OBJECTIVE: Only the number is needed: how many lines of the records include "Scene"?

DATA SECTION:
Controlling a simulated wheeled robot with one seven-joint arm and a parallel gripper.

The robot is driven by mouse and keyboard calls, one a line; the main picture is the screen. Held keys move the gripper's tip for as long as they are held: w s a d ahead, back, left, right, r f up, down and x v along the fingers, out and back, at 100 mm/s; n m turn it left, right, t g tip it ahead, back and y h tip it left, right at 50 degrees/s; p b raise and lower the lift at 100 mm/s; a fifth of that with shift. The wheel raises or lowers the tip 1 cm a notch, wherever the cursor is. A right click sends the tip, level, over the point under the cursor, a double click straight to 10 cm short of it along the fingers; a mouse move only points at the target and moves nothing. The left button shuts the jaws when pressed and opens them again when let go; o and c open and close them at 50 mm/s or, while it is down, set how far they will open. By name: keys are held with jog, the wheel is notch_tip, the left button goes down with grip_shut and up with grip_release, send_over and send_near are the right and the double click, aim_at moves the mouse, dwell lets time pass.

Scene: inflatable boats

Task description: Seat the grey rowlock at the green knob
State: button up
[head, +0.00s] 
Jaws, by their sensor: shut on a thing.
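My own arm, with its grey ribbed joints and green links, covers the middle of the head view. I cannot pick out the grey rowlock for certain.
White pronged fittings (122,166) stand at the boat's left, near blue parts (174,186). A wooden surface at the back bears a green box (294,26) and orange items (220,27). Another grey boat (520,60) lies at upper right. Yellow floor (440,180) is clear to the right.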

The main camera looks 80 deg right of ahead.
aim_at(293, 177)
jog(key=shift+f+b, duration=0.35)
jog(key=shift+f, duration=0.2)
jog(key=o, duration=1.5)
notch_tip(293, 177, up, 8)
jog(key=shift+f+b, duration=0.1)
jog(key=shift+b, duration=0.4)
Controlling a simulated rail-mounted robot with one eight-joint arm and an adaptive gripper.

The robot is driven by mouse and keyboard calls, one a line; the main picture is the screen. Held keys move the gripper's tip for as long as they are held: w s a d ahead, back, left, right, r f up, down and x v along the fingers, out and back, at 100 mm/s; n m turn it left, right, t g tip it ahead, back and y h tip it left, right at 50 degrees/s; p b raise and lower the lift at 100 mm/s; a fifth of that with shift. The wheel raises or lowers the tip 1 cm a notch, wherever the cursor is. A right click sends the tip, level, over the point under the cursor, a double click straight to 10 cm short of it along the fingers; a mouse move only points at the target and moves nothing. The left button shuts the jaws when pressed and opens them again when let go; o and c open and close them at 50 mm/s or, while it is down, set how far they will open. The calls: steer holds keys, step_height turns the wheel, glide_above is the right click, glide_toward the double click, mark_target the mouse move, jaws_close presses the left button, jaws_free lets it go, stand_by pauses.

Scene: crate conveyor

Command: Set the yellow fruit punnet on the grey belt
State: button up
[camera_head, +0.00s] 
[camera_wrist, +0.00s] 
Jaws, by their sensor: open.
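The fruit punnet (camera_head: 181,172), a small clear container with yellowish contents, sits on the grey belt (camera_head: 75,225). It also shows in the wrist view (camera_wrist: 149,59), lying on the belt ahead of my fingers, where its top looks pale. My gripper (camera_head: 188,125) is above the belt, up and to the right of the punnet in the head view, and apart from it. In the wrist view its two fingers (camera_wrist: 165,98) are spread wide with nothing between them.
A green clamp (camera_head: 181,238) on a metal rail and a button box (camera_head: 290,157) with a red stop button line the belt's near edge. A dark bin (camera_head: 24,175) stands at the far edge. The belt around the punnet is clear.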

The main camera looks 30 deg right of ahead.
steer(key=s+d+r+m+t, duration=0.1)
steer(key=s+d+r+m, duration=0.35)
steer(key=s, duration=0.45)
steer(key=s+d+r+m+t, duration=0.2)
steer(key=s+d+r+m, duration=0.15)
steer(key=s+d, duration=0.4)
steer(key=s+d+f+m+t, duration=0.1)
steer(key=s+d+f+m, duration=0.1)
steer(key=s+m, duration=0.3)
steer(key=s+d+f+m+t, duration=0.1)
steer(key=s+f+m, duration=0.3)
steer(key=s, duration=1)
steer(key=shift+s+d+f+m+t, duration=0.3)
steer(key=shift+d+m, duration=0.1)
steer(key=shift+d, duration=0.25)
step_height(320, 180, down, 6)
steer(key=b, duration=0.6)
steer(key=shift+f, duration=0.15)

SOLUTION TO THIS PROBLEM: 2